毎度、教科書通りの指導で脇を閉めて手首を固定し、ロッドの角度は時計に針で10時~2時 ( で良かったか?。) で直線的に動かす様に伝えるが、これが出来ない。例え頭で理解していても、この独特の動作は通常の遊びとして慣れ親しんだボールを投げる、ボールを打つ等といった動き、或いは金槌で釘を打つ等の比較的身近な動きから応用できる事はない。つまり非日常的ともいえる動作でもあるのだ。
案の定、暫くすると疲れが生じてくるので今日はこの辺で終わりにしましょうといった事になるのだが、その方が再度教えて欲しいと言ったかどうかはご想像の通り。(笑)
と前置きが長くなってしまったが、この日の友人もこれと最初の内は全く同じで腕全体を大きく動かし、円を描いているのでフライラインを前後の水面に叩きつけている。
しかし、この先は違った。やはり手首を固定し脇を空けず、肘から先を直線的に前後してロッドを倒し過ぎない様に伝えると徐々にこれが出来る様になって来た。
大分良くなった。後は何を伝えればいいのか、自分でも良く分らなかった。暫し考え辿り着いたのが、ロッドの強制停止、そう所謂ポジティブ・ストップってやつだ。
幸いな事にルアーのキャストに長けた彼はロッドの反発力を活用してキャストするという事を十分に理解していたので、ロッドを前後させる際にこのポジティブ・ストップさせてロッドに負荷を与える事を伝えると即座に納得しそれを見事に吸収した。すると何時しか綺麗なループが出現した。
何と覚えるのが早い事だろうか。経験上、ロッドを前に振る事が出来たとしても、後に振り上げる力はどうしても劣るのでそれを補おうと力みが生じてラインが乱れるものだが、彼の場合は前後均等な力でロッドを前後しているので、これが二度目とは思えないループが前後に現れては消える。そこには∞文字が浮かび上がっていた。

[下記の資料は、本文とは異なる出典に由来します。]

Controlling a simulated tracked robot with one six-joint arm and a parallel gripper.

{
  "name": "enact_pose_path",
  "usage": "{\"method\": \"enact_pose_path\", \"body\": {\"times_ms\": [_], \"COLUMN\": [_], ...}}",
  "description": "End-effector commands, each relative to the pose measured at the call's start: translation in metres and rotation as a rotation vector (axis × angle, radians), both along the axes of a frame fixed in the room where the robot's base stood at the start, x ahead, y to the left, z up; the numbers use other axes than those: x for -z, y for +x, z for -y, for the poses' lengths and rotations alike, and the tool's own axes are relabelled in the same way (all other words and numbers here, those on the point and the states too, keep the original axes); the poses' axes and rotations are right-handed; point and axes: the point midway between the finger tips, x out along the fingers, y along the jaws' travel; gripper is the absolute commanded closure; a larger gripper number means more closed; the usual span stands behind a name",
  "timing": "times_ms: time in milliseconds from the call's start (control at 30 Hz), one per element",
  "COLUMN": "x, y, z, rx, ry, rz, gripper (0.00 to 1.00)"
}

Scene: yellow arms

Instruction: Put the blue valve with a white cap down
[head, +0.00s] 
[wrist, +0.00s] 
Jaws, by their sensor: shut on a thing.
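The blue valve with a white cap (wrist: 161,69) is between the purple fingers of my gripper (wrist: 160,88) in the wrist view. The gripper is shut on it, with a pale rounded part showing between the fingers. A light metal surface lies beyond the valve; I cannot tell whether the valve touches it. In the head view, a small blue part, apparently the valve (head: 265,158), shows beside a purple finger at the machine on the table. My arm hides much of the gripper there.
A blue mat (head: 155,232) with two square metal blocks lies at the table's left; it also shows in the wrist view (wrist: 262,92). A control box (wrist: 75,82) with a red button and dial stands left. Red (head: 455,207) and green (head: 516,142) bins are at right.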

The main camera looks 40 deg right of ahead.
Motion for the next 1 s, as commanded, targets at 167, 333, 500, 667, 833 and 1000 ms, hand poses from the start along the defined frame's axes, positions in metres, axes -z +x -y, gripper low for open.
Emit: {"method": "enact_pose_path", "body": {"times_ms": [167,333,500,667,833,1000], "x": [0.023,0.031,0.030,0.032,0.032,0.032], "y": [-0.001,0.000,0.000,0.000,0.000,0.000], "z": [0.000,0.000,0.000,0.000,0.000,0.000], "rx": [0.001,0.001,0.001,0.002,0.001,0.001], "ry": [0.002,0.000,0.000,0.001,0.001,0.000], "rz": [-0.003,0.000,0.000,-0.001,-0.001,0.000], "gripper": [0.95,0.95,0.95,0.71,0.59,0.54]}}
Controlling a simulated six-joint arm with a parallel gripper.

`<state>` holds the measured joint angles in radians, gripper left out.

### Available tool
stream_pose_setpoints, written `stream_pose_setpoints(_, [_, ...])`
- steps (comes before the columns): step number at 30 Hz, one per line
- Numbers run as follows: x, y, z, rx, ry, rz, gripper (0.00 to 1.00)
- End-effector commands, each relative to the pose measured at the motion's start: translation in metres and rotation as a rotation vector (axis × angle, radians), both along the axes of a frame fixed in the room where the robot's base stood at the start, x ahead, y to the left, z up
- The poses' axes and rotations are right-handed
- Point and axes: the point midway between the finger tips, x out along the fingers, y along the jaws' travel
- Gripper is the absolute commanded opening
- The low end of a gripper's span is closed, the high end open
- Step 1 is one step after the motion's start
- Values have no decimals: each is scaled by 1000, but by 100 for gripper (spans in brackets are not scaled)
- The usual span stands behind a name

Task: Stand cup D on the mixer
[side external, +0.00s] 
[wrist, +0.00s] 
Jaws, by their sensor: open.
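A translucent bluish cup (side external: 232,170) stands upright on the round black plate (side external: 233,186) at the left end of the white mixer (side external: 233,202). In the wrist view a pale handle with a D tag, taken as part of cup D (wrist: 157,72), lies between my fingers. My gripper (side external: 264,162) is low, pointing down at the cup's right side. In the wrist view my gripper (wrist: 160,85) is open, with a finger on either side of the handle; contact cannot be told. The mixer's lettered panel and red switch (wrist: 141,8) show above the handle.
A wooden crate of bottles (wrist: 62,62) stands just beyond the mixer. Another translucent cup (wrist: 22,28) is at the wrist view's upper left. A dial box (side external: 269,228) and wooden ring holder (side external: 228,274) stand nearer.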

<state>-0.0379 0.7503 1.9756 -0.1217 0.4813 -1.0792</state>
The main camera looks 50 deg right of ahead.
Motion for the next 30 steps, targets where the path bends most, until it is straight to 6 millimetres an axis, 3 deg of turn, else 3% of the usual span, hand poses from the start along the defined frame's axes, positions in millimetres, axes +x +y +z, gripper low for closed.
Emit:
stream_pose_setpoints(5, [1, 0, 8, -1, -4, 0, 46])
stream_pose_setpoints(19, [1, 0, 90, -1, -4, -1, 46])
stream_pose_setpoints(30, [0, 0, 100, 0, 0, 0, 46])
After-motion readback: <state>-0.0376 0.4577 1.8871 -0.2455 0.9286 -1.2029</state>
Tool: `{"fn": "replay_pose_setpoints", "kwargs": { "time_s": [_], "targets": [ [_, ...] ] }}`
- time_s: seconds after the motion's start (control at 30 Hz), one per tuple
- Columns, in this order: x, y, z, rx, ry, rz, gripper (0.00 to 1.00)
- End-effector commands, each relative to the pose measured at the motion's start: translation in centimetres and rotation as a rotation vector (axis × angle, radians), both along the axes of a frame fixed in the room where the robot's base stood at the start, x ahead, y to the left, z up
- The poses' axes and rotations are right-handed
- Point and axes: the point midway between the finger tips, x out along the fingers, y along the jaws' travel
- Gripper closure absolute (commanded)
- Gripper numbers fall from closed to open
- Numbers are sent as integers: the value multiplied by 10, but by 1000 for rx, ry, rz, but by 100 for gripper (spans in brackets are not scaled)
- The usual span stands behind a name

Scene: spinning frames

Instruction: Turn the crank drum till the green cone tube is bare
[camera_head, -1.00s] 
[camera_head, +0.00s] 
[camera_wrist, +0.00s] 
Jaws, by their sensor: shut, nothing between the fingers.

これはロッドに負荷を与えるには強制停止が重要である事を自身再認識させられた瞬間でもあり、もっと遠くへ飛ばす為の鍵はここにもあるのかも知れない。
更にもう一つ感じた事は、やはりシングハンドのフライロッドも楽しいという事。久し振りの4番ロッドは実に軽快にして繊細。また、この釣りの出発点はここにあった事を思い起こしていた。
と同時に、何といってもフライフィッシングが一番面白いと感じた。